The Labour Party will work with the Scottish nationalists to try to block the renewal of Britain’s Trident nuclear deterrent in a parliamentary vote due next year, Labour’s new leader, Jeremy Corbyn, said on Friday.
The Conservative government backs the multi-billion pound renewal of Britain’s ageing fleet of nuclear-armed submarines. It has a slim majority in parliament, so some of Prime Minister David Cameron’s own lawmakers, as well as other opposition parties, would have to join with Labour and the SNP to defeat the plans.
The Scottish National Party, which won 56 out of 59 seats in Scotland in the national election in May, has long opposed renewing the weapons and had called on veteran anti-war campaigner Corbyn to support them.
“My position on Trident has been very clear all of my life. I am opposed to nuclear weapons,” Corbyn, who was elected as Labour’s leader earlier this month, told BBC Scotland.
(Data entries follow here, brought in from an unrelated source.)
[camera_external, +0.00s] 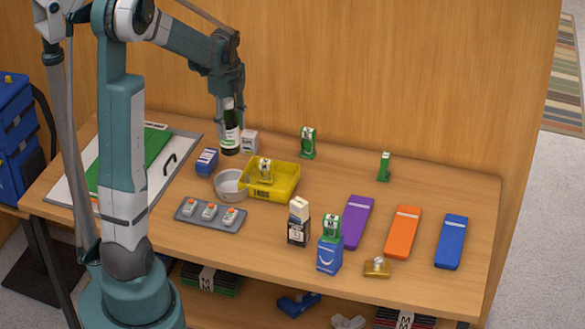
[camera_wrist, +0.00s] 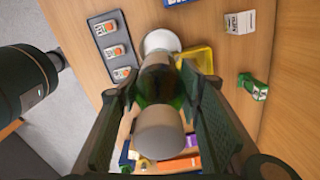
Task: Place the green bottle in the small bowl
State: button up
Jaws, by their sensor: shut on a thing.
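The green bottle (camera_external: 230,137) is dark green with a pale label and stands upright in my gripper (camera_external: 231,108). The wrist view shows the bottle (camera_wrist: 163,85) between the two fingers of my gripper (camera_wrist: 165,95), which are shut on it. The small bowl (camera_external: 228,190) is pale grey and sits on the table, in front of the bottle in the external view. In the wrist view, the bowl (camera_wrist: 160,40) shows just past the bottle's far end, partly hidden by it. I cannot tell how high the bottle hangs above the table.
A yellow bin (camera_external: 286,187) with a small box inside adjoins the bowl's right side. A blue box (camera_external: 206,161) and a white box (camera_external: 250,139) stand close by. A grey tray (camera_external: 211,218) with three small items lies in front. The table's back right is mostly clear.

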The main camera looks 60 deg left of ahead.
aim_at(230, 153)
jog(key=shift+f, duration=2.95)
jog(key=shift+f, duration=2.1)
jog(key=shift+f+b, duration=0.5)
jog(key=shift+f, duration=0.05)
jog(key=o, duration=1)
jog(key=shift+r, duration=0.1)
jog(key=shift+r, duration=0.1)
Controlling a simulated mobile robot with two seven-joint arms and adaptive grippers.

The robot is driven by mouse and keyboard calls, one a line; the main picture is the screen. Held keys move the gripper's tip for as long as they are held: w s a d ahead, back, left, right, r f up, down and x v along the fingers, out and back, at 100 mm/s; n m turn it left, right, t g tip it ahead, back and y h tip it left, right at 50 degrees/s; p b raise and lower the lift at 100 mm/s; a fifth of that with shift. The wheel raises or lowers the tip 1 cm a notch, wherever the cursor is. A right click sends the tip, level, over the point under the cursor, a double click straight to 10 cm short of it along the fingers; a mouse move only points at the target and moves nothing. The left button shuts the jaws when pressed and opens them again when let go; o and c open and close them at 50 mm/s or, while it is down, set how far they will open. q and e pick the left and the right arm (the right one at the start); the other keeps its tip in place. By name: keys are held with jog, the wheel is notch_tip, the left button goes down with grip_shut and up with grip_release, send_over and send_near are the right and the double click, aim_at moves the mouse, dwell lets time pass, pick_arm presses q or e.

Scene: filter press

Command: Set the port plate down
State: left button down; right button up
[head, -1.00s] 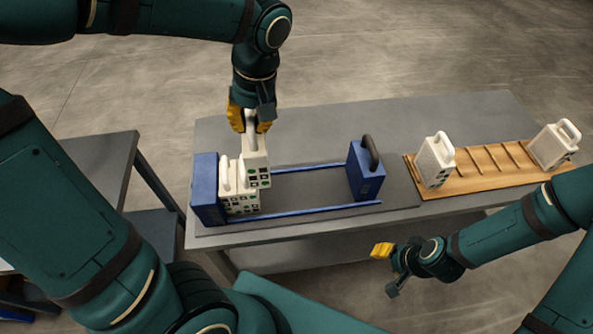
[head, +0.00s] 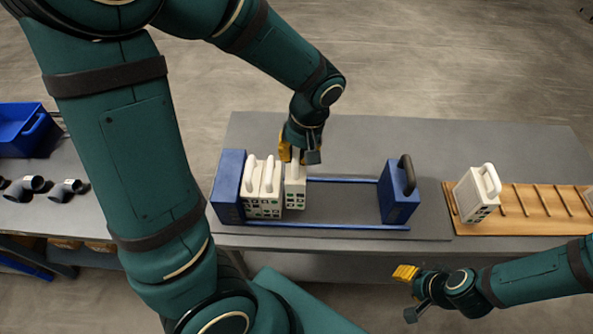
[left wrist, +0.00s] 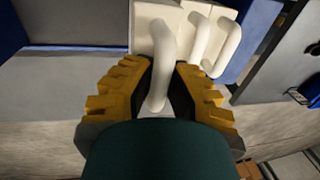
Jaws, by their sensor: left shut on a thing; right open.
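My left gripper (head: 296,152) is shut on the handle of a white port plate (head: 295,191). The plate is upright between the blue rails of the press, just right of two white plates (head: 262,205) that stand against the blue end block (head: 228,186). A narrow gap shows between it and them. I cannot tell whether its underside touches the rails. In the left wrist view (left wrist: 158,95) the yellow fingers close around its handle (left wrist: 160,50). My right gripper (head: 407,293) is open and empty in front of the table.
A blue block with a black handle (head: 399,195) stands at the rails' right end; the rails between are clear. A wooden rack (head: 525,210) holds a white plate (head: 477,193) at the right. A side table at left holds a blue bin (head: 28,130) and dark pipe pieces (head: 25,188).

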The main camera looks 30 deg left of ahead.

“Trident should go. I do not believe that it is a form of defence. I do not believe it is something that anyone in their proper mind would ever want to use.”
Labour’s existing position is to back the renewal of Trident, although it has previously suggested reducing the number of submarines to three from four.
Corbyn’s position is at odds with many in his party, including his deputy, Tom Watson.
He said the party would debate the issue of Trident at its annual conference next week and reach a decision on its position, but he expected Labour to side with the SNP.
“We will be voting with them on this, or they will be voting with us, whichever way you want to put it,” Corbyn said.
Cameron’s Conservatives won an unexpected majority in May’s election, after a campaign in which they warned against the insecurity of a Labour government in hock to the SNP.
The SNP brought a debate over the renewal of Trident to parliament in January this year, with lawmakers voting 364 to 37 in favour of keeping the deterrent.